(Rows about robot tasks)
○ ○ ○

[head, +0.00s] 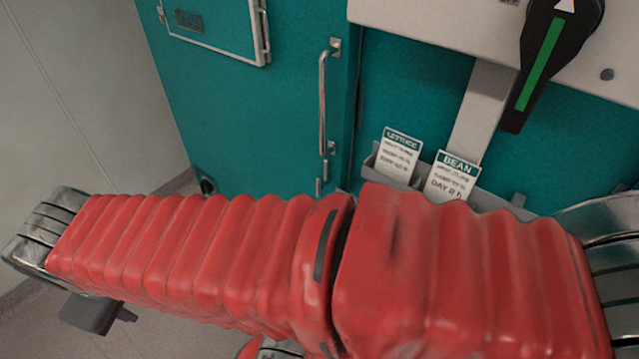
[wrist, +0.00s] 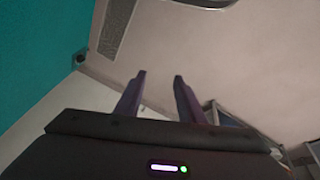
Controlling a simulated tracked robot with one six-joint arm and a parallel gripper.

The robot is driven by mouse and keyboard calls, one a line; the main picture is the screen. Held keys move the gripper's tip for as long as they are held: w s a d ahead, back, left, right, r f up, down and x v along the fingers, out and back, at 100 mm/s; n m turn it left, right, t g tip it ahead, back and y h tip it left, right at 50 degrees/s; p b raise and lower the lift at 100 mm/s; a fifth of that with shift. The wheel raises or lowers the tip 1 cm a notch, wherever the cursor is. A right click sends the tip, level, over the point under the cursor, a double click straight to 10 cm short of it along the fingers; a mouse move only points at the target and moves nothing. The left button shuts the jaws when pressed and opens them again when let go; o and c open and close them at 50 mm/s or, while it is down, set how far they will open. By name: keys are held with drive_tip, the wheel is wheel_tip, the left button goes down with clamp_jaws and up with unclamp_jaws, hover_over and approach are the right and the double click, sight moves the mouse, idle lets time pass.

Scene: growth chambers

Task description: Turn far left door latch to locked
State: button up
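In the head view a teal door (head: 235,110) with a vertical metal handle (head: 323,105) stands at the left. A black lever with a green stripe and white arrow (head: 545,60) is on a pale panel at the upper right. It hangs downward, tilted slightly left at its lower end. I cannot tell whether this lever is the far left door latch. In the wrist view my gripper (wrist: 159,88) has two dark fingers apart with nothing between them. It touches nothing that I can see.
My red arm crosses the lower head view and hides what is behind it. A grey holder (head: 388,181) has a lettuce card (head: 398,155) and a bean card (head: 452,178). A framed panel (head: 212,25) is on the teal door. A pale wall (head: 75,100) stands at the left.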

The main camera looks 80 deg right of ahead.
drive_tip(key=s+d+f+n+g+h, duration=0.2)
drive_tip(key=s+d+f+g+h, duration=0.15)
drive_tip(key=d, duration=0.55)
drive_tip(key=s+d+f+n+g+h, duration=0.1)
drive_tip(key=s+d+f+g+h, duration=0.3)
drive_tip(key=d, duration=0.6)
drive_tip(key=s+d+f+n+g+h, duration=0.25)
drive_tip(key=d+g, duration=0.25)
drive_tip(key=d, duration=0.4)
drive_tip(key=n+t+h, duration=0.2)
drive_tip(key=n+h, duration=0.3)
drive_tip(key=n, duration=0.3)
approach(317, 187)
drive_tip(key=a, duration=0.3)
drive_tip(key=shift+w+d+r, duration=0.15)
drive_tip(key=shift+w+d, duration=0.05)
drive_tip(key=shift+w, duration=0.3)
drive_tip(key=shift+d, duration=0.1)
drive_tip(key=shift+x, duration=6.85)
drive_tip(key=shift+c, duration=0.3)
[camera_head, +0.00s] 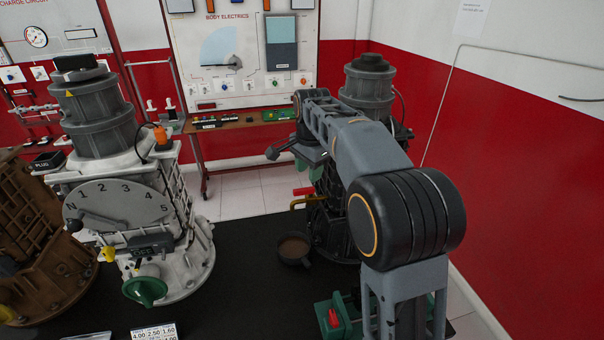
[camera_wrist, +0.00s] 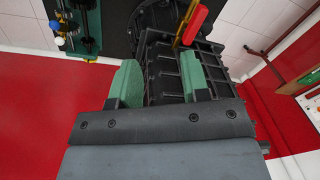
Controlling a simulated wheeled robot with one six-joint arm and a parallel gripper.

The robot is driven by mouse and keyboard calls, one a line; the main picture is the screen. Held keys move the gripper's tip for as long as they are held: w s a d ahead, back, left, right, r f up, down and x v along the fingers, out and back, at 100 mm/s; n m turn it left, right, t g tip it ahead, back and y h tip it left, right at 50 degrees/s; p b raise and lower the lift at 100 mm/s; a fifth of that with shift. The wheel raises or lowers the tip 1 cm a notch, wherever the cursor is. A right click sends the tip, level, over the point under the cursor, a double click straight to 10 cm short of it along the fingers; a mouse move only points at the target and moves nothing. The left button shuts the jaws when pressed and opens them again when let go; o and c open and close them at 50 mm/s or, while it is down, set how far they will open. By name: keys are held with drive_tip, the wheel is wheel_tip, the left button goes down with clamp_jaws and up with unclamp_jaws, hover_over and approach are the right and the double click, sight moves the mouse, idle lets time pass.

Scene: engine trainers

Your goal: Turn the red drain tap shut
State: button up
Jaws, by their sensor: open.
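The red drain tap (camera_head: 303,191) has a red lever on a brass-coloured spout, low on the side of the dark engine (camera_head: 330,228) at the right of the bench. Its red lever also shows at the top of the wrist view (camera_wrist: 195,25), slanting, beyond the right fingertip and apart from it. My gripper (camera_wrist: 160,75) is open, with green fingertips and nothing between them; the ribbed dark casing lies beyond them. In the head view my gripper (camera_head: 308,168) is above the tap, and my arm hides part of it and of the engine.
A dark round cup (camera_head: 294,249) stands below the tap on the black bench top (camera_head: 240,270). A white engine (camera_head: 135,200) with a numbered dial stands to the left. A green-based unit with a red part (camera_head: 333,318) is at the front right. Bare bench lies between the white engine and the cup.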

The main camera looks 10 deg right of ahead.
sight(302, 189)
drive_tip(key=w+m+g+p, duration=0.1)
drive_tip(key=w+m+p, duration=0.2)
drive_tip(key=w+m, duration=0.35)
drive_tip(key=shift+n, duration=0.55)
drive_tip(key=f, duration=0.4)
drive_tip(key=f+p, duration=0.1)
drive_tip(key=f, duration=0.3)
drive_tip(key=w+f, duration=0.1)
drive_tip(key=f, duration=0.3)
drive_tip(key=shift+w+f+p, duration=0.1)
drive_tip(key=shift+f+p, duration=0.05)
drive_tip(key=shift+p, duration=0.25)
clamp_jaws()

○ ○ ○

Repeat every record precisely. Any picture among them stays out of the copy.

[head, +0.00s] 
[wrist, +0.00s] 
Controlling a simulated tracked robot with one six-joint arm and a parallel gripper.

The robot is driven by mouse and keyboard calls, one a line; the main picture is the screen. Held keys move the gripper's tip for as long as they are held: w s a d ahead, back, left, right, r f up, down and x v along the fingers, out and back, at 100 mm/s; n m turn it left, right, t g tip it ahead, back and y h tip it left, right at 50 degrees/s; p b raise and lower the lift at 100 mm/s; a fifth of that with shift. The wheel raises or lowers the tip 1 cm a notch, wherever the cursor is. A right click sends the tip, level, over the point under the cursor, a double click straight to 10 cm short of it along the fingers; a mouse move only points at the target and moves nothing. The left button shuts the jaws when pressed and opens them again when let go; o and c open and close them at 50 mm/s or, while it is down, set how far they will open. By name: keys are held with drive_tip, the wheel is wheel_tip, the left button goes down with clamp_jaws and up with unclamp_jaws, hover_over and approach are the right and the double click, sight moves the mouse, idle lets time pass.

Scene: growth chambers

Task description: Turn far left door latch to locked
State: button up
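In the head view a teal door (head: 235,110) with a vertical metal handle (head: 323,105) stands at the left. A black lever with a green stripe and white arrow (head: 545,60) is on a pale panel at the upper right. It hangs downward, tilted slightly left at its lower end. I cannot tell whether this lever is the far left door latch. In the wrist view my gripper (wrist: 159,88) has two dark fingers apart with nothing between them. It touches nothing that I can see.
My red arm crosses the lower head view and hides what is behind it. A grey holder (head: 388,181) has a lettuce card (head: 398,155) and a bean card (head: 452,178). A framed panel (head: 212,25) is on the teal door. A pale wall (head: 75,100) stands at the left.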

The main camera looks 80 deg right of ahead.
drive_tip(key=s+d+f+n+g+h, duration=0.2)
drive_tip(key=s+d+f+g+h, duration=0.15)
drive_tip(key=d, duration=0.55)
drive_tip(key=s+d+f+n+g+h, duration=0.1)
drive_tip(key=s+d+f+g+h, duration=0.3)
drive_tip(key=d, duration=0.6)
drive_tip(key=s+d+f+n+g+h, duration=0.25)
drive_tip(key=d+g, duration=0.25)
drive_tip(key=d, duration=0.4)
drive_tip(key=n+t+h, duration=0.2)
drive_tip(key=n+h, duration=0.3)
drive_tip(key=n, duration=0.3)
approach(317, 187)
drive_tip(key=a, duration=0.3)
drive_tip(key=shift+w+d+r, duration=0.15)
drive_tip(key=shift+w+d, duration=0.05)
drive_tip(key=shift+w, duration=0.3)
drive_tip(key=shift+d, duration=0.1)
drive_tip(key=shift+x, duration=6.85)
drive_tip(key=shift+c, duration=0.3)
[camera_head, +0.00s] 
[camera_wrist, +0.00s] 
Controlling a simulated wheeled robot with one six-joint arm and a parallel gripper.

The robot is driven by mouse and keyboard calls, one a line; the main picture is the screen. Held keys move the gripper's tip for as long as they are held: w s a d ahead, back, left, right, r f up, down and x v along the fingers, out and back, at 100 mm/s; n m turn it left, right, t g tip it ahead, back and y h tip it left, right at 50 degrees/s; p b raise and lower the lift at 100 mm/s; a fifth of that with shift. The wheel raises or lowers the tip 1 cm a notch, wherever the cursor is. A right click sends the tip, level, over the point under the cursor, a double click straight to 10 cm short of it along the fingers; a mouse move only points at the target and moves nothing. The left button shuts the jaws when pressed and opens them again when let go; o and c open and close them at 50 mm/s or, while it is down, set how far they will open. By name: keys are held with drive_tip, the wheel is wheel_tip, the left button goes down with clamp_jaws and up with unclamp_jaws, hover_over and approach are the right and the double click, sight moves the mouse, idle lets time pass.

Scene: engine trainers

Your goal: Turn the red drain tap shut
State: button up
Jaws, by their sensor: open.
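The red drain tap (camera_head: 303,191) has a red lever on a brass-coloured spout, low on the side of the dark engine (camera_head: 330,228) at the right of the bench. Its red lever also shows at the top of the wrist view (camera_wrist: 195,25), slanting, beyond the right fingertip and apart from it. My gripper (camera_wrist: 160,75) is open, with green fingertips and nothing between them; the ribbed dark casing lies beyond them. In the head view my gripper (camera_head: 308,168) is above the tap, and my arm hides part of it and of the engine.
A dark round cup (camera_head: 294,249) stands below the tap on the black bench top (camera_head: 240,270). A white engine (camera_head: 135,200) with a numbered dial stands to the left. A green-based unit with a red part (camera_head: 333,318) is at the front right. Bare bench lies between the white engine and the cup.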

The main camera looks 10 deg right of ahead.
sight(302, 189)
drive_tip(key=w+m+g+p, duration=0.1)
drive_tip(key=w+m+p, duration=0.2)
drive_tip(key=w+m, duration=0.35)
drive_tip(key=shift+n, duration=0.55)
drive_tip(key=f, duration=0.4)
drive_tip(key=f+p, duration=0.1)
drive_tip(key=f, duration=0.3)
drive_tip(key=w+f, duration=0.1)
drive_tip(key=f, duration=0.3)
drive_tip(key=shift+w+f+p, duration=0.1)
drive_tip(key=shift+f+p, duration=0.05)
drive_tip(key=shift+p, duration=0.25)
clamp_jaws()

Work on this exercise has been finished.